Among the lines below, list those containing the string "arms".

— START Data for this exercise —

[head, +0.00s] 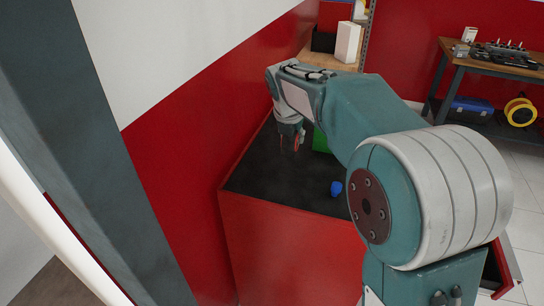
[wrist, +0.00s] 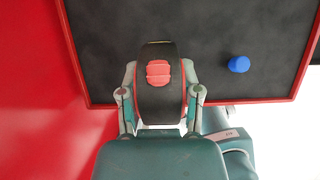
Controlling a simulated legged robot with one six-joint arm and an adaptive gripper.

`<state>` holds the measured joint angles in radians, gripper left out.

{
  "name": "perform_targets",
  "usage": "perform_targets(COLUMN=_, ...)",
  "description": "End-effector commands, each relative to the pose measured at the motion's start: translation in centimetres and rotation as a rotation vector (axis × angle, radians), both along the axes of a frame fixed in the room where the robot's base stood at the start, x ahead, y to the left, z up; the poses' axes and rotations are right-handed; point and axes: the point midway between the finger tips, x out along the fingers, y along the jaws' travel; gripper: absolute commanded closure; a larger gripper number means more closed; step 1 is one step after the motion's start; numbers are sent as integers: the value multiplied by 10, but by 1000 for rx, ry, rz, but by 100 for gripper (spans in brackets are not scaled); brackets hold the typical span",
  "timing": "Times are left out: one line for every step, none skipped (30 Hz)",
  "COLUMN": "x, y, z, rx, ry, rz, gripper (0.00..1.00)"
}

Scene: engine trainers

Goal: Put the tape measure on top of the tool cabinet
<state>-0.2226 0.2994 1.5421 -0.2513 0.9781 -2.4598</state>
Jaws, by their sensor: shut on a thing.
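The tape measure (wrist: 158,103) is black with a red button. My gripper (wrist: 160,92) is shut on it, one finger on each side, in the wrist view. The tool cabinet (head: 300,235) is red with a black top; the black top with its red rim also fills the upper part of the wrist view (wrist: 105,40). In the head view my gripper (head: 293,138) is over the far part of the cabinet top, mostly hidden by my arm, and only a small reddish bit shows at it. I cannot tell whether the tape measure touches the top.
A blue cap-like thing (head: 336,188) stands on the cabinet top, right of the tape measure in the wrist view (wrist: 239,64). A green thing (head: 320,140) is partly behind my arm. A red wall (head: 180,170) borders the left. The near cabinet top is clear. A workbench (head: 490,66) stands far right.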

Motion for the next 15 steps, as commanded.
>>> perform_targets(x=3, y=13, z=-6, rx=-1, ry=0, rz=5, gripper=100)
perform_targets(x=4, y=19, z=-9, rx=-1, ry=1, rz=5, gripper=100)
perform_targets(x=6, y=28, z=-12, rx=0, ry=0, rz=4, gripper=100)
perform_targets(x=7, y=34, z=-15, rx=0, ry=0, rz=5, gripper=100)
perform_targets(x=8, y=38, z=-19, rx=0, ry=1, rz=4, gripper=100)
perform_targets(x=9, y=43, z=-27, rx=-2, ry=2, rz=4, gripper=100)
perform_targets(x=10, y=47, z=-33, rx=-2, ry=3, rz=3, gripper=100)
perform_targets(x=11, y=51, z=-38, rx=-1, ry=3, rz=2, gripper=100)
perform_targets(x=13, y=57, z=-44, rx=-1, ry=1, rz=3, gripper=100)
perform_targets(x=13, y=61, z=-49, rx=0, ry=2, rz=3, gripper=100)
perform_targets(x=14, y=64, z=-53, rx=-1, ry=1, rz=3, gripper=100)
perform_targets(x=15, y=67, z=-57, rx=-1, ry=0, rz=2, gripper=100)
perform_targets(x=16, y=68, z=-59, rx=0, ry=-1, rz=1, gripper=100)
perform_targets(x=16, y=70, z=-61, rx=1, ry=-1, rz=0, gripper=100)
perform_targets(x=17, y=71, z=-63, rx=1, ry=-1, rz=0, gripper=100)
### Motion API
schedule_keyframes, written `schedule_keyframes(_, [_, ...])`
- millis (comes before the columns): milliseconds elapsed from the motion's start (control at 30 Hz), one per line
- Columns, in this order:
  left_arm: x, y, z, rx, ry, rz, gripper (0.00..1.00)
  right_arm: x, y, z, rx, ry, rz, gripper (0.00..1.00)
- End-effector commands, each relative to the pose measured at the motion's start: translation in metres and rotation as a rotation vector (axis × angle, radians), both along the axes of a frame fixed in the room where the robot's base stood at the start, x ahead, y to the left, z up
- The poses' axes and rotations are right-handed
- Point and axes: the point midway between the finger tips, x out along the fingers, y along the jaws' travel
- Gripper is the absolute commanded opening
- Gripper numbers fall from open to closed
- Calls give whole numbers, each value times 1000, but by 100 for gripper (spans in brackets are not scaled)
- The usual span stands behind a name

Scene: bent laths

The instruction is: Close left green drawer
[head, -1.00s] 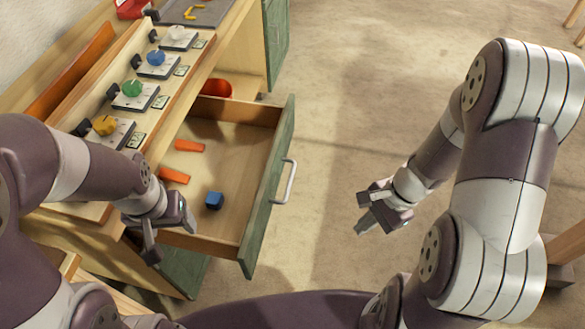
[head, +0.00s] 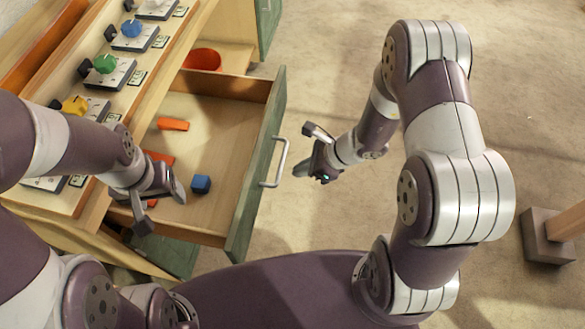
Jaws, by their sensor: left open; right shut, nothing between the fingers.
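The green-fronted drawer (head: 255,185) stands pulled out of the wooden workbench. Its front carries a pale bar handle (head: 280,163). Inside lie a blue cube (head: 201,184), an orange block (head: 172,124) and another orange block (head: 158,158) partly hidden by my left gripper. My left gripper (head: 165,205) is open over the near left part of the drawer, with nothing in it. My right gripper (head: 306,150) is shut and empty, to the right of the handle and apart from it, outside the drawer front.
The bench top holds a row of panels with yellow, green and blue knobs (head: 132,28). Bare floor (head: 340,75) is free to the right. A post foot (head: 550,238) stands at far right.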

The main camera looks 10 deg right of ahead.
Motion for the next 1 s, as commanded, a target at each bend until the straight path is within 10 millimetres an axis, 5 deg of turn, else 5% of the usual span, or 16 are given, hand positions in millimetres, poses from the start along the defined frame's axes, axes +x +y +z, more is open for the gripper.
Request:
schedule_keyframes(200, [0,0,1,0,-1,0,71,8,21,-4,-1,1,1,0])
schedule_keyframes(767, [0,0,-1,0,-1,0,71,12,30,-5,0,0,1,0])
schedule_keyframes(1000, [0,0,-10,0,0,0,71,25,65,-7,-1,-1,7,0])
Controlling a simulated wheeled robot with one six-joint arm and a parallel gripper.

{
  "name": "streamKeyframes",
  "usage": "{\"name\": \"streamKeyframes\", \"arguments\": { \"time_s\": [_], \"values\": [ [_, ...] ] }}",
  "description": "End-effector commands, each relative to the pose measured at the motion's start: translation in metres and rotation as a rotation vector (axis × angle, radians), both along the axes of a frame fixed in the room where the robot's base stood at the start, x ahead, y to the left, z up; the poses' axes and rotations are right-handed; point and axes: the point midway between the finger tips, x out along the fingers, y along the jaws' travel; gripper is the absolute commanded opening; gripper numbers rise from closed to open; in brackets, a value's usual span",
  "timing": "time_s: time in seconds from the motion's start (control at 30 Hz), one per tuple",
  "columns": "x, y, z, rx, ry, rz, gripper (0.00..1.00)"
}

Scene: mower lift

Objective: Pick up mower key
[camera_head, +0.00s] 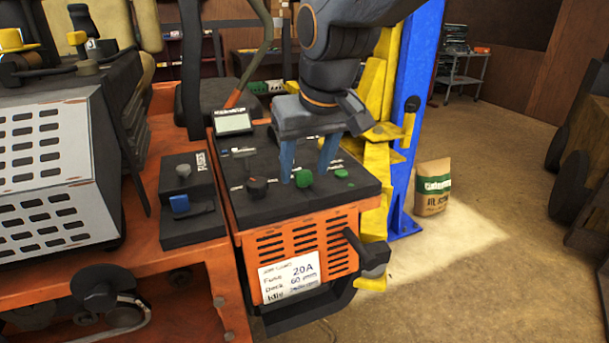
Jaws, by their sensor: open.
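My gripper (306,174) points down over the black control panel (268,204) of the orange mower, with its two blue fingers apart. A green knob-like piece (304,179) shows on the panel between the fingertips, close to the left one. I cannot tell whether a finger touches it. A flat green piece (341,173) lies on the panel just right of the right finger. A dark round knob (257,188) stands left of the gripper. No piece is clearly recognisable as the mower key; the green piece between the fingers may be it.
A small grey screen (233,122) stands at the panel's back left. A fuse box (190,190) with a blue piece is further left. A yellow and blue lift post (418,110) rises close on the right. A bag (432,187) stands on the open floor beyond.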

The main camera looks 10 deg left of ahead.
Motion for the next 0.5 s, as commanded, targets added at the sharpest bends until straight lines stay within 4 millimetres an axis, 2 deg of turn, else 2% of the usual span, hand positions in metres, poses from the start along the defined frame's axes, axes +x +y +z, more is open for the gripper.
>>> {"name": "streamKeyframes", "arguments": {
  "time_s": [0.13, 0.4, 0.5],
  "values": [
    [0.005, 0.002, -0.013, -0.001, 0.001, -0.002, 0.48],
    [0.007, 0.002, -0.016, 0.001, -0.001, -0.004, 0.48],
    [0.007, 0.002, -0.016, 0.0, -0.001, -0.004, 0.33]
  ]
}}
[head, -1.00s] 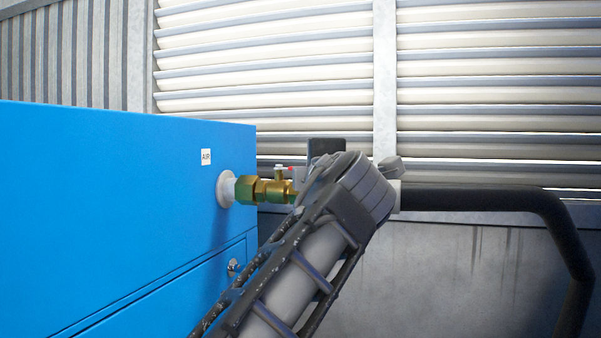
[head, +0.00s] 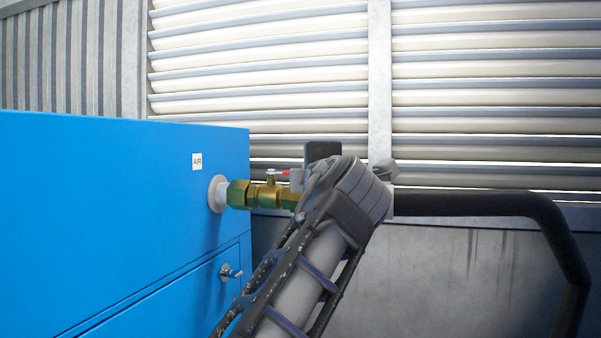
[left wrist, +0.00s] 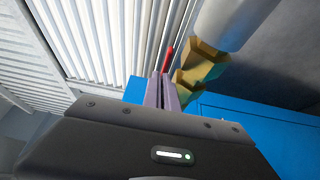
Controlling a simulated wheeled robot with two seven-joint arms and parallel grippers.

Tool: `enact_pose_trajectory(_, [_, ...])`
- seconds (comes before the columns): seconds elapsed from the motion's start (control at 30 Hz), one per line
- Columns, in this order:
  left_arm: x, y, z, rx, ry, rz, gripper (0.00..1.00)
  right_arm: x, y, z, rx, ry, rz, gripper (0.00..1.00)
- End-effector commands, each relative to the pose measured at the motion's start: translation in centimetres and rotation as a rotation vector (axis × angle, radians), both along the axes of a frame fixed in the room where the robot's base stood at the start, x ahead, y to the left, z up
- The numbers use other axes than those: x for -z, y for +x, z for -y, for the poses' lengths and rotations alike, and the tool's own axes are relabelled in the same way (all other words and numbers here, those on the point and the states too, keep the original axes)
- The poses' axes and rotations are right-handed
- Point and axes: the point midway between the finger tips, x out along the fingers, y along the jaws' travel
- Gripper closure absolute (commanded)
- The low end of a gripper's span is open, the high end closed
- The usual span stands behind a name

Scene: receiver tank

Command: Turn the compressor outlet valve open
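The brass valve (head: 262,195) sits on the pipe stub from the blue compressor (head: 110,215), beside the white "AIR" label. Its small red lever (head: 285,172) lies to the right of the stem, partly hidden by my left gripper (head: 297,180). In the left wrist view, the brass fitting (left wrist: 198,70) is right of the fingers. The red lever (left wrist: 168,58) sticks out past the tips of my left gripper (left wrist: 163,85). The two fingers are close together and appear closed around the lever's lower part. My right gripper is out of view.
A black hose (head: 470,203) runs right from the valve line and bends down. A small latch (head: 230,271) is on the compressor's front panel. A louvred wall (head: 480,110) and a vertical post (head: 379,80) stand behind.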

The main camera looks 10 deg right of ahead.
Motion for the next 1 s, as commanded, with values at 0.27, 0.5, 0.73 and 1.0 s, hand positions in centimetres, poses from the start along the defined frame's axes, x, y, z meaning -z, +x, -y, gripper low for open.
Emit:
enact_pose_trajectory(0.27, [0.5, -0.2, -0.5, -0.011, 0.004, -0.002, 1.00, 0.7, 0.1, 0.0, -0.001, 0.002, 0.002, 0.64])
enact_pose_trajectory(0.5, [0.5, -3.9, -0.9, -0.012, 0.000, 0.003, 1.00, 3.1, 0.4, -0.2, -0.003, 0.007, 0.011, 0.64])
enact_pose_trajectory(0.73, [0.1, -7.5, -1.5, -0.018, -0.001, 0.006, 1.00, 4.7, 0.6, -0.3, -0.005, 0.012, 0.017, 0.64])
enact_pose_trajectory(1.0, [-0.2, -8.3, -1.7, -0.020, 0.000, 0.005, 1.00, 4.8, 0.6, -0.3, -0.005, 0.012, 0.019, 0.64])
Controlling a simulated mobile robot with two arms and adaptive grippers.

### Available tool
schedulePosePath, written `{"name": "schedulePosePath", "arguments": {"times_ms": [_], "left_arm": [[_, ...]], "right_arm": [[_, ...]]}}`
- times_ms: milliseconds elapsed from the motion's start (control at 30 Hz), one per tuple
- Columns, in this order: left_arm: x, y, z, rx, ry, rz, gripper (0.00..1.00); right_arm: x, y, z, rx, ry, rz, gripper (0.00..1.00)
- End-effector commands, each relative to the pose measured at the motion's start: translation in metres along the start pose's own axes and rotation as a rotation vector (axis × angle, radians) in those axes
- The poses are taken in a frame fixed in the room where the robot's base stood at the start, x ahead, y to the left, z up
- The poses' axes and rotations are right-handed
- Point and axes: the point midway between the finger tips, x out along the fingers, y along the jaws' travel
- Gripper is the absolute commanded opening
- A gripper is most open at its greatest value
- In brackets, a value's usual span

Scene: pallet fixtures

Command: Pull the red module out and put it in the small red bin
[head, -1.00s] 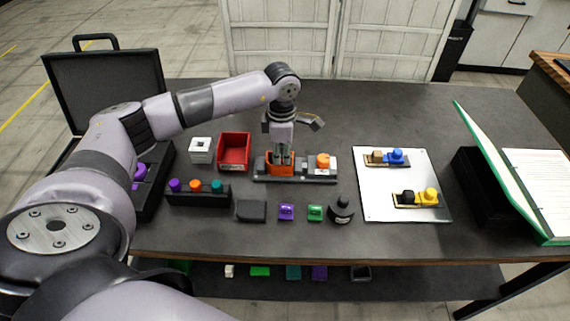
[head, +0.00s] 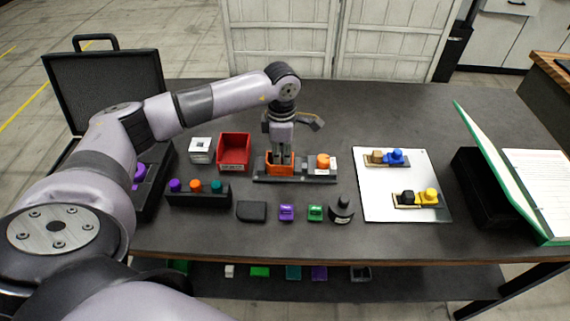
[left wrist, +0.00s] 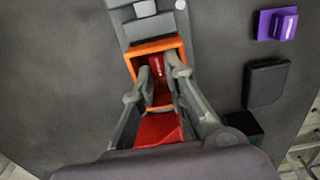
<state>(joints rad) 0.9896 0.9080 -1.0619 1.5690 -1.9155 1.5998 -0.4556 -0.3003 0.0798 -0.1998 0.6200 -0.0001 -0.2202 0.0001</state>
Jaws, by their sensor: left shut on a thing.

— END Data for this exercise —

**Solution below:**
Controlling a simulated wheeled robot with two seven-joint arms and parallel grippers.
Controlling a simulated mobile robot with two arms and adaptive grippers.

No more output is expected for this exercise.